Give the number of lines in the entries that contain "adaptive". State only the count.

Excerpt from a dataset
%%

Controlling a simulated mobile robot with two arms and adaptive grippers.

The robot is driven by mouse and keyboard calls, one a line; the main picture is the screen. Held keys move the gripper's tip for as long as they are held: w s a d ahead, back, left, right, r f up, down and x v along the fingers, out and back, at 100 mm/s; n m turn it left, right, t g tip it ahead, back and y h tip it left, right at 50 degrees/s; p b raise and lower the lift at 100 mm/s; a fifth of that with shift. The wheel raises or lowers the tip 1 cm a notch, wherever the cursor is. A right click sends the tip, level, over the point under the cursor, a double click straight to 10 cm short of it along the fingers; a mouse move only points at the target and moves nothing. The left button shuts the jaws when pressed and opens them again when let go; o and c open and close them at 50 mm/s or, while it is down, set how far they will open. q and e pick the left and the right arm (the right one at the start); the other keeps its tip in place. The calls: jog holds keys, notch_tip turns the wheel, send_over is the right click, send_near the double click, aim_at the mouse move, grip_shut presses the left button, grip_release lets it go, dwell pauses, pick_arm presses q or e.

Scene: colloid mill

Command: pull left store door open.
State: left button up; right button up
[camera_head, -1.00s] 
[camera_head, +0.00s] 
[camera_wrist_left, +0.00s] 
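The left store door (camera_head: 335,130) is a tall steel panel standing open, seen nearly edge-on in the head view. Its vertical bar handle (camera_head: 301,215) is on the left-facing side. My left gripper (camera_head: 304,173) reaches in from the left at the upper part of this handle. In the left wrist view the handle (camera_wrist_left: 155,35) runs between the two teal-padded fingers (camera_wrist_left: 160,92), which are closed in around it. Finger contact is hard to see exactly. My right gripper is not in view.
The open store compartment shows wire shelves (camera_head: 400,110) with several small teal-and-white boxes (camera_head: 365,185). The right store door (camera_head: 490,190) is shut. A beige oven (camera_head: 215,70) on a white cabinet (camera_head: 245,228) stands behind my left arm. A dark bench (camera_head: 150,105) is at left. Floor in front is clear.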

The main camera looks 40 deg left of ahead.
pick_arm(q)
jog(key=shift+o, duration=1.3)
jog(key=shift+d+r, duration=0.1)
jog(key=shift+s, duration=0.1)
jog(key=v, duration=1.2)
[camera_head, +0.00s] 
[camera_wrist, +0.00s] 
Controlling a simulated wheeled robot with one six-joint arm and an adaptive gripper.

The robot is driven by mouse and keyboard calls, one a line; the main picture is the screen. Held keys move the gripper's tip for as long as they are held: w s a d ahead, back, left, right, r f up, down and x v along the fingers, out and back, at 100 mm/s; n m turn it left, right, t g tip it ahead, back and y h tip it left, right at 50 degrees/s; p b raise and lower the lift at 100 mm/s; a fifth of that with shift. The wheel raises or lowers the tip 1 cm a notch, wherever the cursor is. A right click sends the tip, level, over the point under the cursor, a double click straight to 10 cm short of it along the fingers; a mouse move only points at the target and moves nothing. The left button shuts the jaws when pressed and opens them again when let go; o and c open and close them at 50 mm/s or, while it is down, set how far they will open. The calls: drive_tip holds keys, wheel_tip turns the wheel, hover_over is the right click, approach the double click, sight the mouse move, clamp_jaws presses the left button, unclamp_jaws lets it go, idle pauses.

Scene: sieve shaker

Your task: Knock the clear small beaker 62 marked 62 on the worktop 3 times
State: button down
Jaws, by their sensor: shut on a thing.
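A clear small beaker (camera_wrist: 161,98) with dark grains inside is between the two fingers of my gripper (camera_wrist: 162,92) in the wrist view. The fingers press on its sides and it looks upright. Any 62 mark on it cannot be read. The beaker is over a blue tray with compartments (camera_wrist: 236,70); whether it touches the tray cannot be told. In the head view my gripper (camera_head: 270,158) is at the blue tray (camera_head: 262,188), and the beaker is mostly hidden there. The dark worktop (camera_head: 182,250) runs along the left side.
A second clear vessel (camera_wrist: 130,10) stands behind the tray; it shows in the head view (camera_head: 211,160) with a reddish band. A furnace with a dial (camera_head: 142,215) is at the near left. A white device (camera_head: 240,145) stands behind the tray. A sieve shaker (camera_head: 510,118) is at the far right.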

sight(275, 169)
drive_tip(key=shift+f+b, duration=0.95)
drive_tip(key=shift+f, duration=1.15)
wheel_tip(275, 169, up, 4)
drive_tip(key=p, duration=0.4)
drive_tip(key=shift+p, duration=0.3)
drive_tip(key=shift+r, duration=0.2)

%%

- _Response to the exercise_
2